Missional in Suburbia

I pastor a suburban congregation. If you read the most recent Time Magazine you will find an article there that describes my context -- Oakland County, Michigan. My congregation moved from downtown out here to the suburbs 30 years, in large part because the community had changed and they found it difficult if not impossible to connect. So, they found some land, sold the old site to an African-American congregation and tried to set up camp out here. What is interesting is that in reading some old reports of the move, the congregation chose to continue its previous metropolitan ministry, only from a new location. Of course their understanding of metropolitan ministry then and what it might mean today has changed. But, they insisted that they would not become a traditional suburban church. The only problem with this choice is that they didn't find ways of connecting with the neighborhood.
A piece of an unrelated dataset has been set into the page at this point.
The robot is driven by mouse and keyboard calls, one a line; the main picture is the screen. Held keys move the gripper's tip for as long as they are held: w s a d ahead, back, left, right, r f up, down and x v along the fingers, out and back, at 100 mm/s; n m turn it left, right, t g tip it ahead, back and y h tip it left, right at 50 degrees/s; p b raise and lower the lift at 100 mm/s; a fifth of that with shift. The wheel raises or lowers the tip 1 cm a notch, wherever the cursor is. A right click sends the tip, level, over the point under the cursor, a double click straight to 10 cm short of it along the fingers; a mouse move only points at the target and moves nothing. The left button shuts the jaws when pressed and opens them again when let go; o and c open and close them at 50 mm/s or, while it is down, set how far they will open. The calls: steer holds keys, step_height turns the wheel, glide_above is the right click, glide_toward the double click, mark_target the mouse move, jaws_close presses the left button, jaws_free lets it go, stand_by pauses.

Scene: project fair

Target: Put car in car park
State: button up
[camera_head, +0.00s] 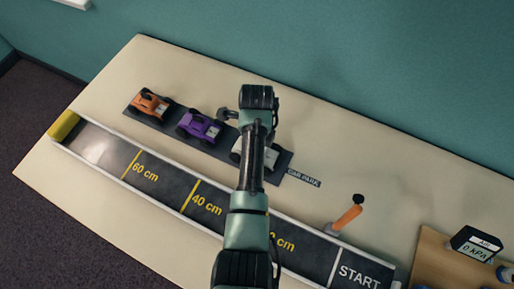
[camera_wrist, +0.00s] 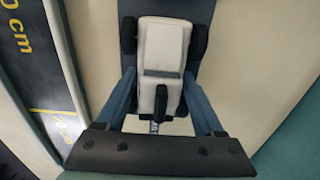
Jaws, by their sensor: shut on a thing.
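The car park is a dark strip (camera_head: 284,163) at the back of the table, with a "CAR PARK" label (camera_head: 304,179) at its right end. An orange car (camera_head: 150,103) and a purple car (camera_head: 199,126) stand on its left and middle parts. A white car (camera_head: 271,157) is at the right part, half hidden behind my arm. In the wrist view, my gripper (camera_wrist: 160,83) is shut on the white car (camera_wrist: 162,45), one finger on each side, with the dark strip (camera_wrist: 203,10) beneath it. I cannot tell whether its wheels touch the strip.
A walled track (camera_head: 165,190) with yellow distance marks and a START end runs along the front of the car park. An orange-handled lever (camera_head: 348,217) stands beside the track. A wooden board with a kPa gauge (camera_head: 477,244) is at the lower right.

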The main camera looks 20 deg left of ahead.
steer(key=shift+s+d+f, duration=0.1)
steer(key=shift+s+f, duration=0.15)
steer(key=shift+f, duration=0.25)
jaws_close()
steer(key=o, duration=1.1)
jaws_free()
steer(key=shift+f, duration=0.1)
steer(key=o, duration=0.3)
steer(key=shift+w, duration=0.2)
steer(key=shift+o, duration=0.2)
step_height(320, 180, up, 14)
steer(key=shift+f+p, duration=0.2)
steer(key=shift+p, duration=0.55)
In the year prior to my coming here the congregation got introduced to the idea of being missional. A group went to hear Alan Roxburgh and decided that this is what they needed to become. They are still discovering/discerning what this will mean for them -- but Roxburgh insists that to be missional one must enter and inhabit one's neighborhood. That means that we must minister in the suburbs. That concept has been rattling around in my head these past few days/weeks and low and behold I came across a piece today on the Emergent Village site written by Todd Heistandt that deals with this very issue. Heistandt notes that he had come to believe that if he was going to truly minister he had to do it in the urban context, that the urban community was the god-forsaken place, but he had discovered to his great surprise that behind all the walls of suburbia, there might be a real sense of godforsakenness. Perhaps it is possible for us to be missional in suburbia -- that there is need for reconciliation, healing, and transformation here in the land of SUV's and big lots. Indeed, the recent economic downturn seems to have hit suburbia quite hard.

So, we will seek to discern God's intentions here in suburbia, even as we seek to partner for ministry in the urban areas.